As a numerous commentators have pointed out, the Indian bookmaker's offer to Waugh and Warne was almost certainly intended to be a prelude to wider and more lucrative involvement in match-fixing. If Waugh, Warne and May were approached by Malik just a month later it was hardly coincidental.

Matthew Engel, editor of the authoritative Wisden Cricketers' Almanack, has commented that gambling and corruption have become widespread in international cricket. He condemned the authorities for singling out Waugh and Warne for retribution.

Gambling is, in fact, an inevitable outcome of the transformation of cricket, like every other major sport, into a multi-billion dollar entertainment business. Cricket was once regarded as a 'gentlemen's game,' strictly reserved for amateurs. Today, millions of dollars can often ride on the outcome of a game or a series, not just because of the bets laid worldwide but also the television, advertising and sponsorship revenues that depend on continued success. In this arena, everything is for sale, including the players.

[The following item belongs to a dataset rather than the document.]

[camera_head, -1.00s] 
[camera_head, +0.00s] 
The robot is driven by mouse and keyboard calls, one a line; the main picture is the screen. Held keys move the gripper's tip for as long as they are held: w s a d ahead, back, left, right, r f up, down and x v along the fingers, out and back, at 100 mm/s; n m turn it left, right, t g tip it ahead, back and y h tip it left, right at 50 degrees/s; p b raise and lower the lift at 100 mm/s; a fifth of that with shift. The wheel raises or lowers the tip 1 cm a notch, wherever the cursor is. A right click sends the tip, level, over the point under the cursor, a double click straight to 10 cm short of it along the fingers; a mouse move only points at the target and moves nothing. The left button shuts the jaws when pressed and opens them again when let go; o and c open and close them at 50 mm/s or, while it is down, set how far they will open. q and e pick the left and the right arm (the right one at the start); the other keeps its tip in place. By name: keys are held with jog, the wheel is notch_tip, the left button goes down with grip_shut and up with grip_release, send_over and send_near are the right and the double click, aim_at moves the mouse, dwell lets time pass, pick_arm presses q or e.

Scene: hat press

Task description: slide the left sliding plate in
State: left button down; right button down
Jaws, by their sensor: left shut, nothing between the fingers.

In an editorial, Rupert Murdoch's Sydney Daily Telegraph accused Waugh and Warne of 'wounding the soul of a nation'. It went on to brand them as greedy because 'they accepted the grubby cash of a criminal'.

Hypocrisy knows no bounds when media barons like Murdoch and Kerry Packer lead a hue and cry about greed. Their companies and others like them have turned athletes--whether their sport is cricket, basketball, football, swimming, boxing or track and field--into money-making commodities. Murdoch and Packer made their own unique contributions. Packer set up his own televised world cricket competition in the late 1970s and bought the best players in a bid to takeover the official game. Murdoch recently attempted the same in rugby league.

As a result of these processes, Waugh and Warne, two of the finest cricketers in the world, have become highly profitable marketing tools. Business Review Weekly estimates that Warne was paid $1.1 million last year, with most coming from sponsors like Nike, Just Jeans, Oakley Sunglasses, Melbourne's Crown Casino (so much for the moralising about gambling!), Nicorette, Sony Music and Gunn & Moore cricket bats. He also works for Packer as a sports commentator on Channel Nine. Even so, he ranks only number 18 on the list of Australia's top sports money earners.

When Warne's sponsors, led by Nike, declared that they would retain his services in advertising campaigns despite the perceived tarnishing of his image, their calculations were purely commercial. As Ian Dresner, managing director of the Rebel Sports chain, made clear, sports stores were concerned that the adverse publicity would hurt the Christmas sales of products that Warne had endorsed. In the end, the sponsors estimated that the affair had not severely damaged his marketability and selling power.

No doubt, the cricket officials weighed up similar factors when they covered up the affair in 1995. How would the scandal affect their commercial revenues? This is a social milieu and an economic system that reduces every human relation to one of money.

Hypocrisy has also abounded on the question of gambling. Most media pundits have declared it to be an uncontrolled problem in India or elsewhere in the so-called Third World. Yet sizeable proportions of the state budgets of the Kennett and Carr governments, in office in Victoria and New South Wales respectively, are now drawn directly from the human misery created by poker machines, casinos, lotteries and a myriad of other forms of gambling. NSW alone has 10 percent of the world's poker machines.

Perhaps the most revealing aspect of the affair is the anxiety expressed by media barons and politicians alike about the damage done to the so-called national spirit. 'Whether you're a cricket fan or not, the game is our national sport,' wrote one of Murdoch's columnists, Miranda Devine. 'In a way it has represented all that was good about Australia--sun-blessed, clean-cut, languid, sportsmanlike and victorious. Now our pleasure in the image of Australia that cricket projected to the world is ash in our mouths.'

Prime Minister Howard also felt compelled to comment. He claimed to 'share with millions of Australians an intense feeling of disappointment' at the revelations. 'Australians love their cricket and anything that looks as though it is knocking cricket off its pedestal is something that does deeply disturb Australians.'

Clearly, much is at stake here. Cricket and other sports such as swimming and football have often been used to divert people's attention away from social crises and to promote a national ethos. Only several weeks ago, a triple century by Mark Taylor in Peshawar, Pakistan was greeted with headlines comparing him to the great batsman of the 1930s, Sir Donald Bradman. The Australian commented that Taylor's innings could rally the nation in the face of adversity in the same way that Bradman's feats did during the Great Depression.

Historically, the Australian ruling class has lacked a national ideology of substance. It is difficult to claim legitimacy from a heritage of massacring Aborigines and seizing their land, fashioning a 'White Australia' policy to exclude the Asian masses and exploiting post-war immigrants as cheap labour. Over the past century, sport, combined with the glorification of wartime sacrifices, has become central to the cultivation of a semi-official Australian national identity.

The underlying issues are by no means confined to Australia. Worldwide, sport has become a means of whipping up nationalism, while promoting all manner of illusions in the prospects of ordinary youth to achieve financial success through sporting prowess. Sport has become synonymous with flag-waving and patriotic fervour, combined with hero-worship of athletes who have become marketing icons. Gambling and corruption, as well as other features such as drug-taking by aspiring sports stars, are the intrinsic results.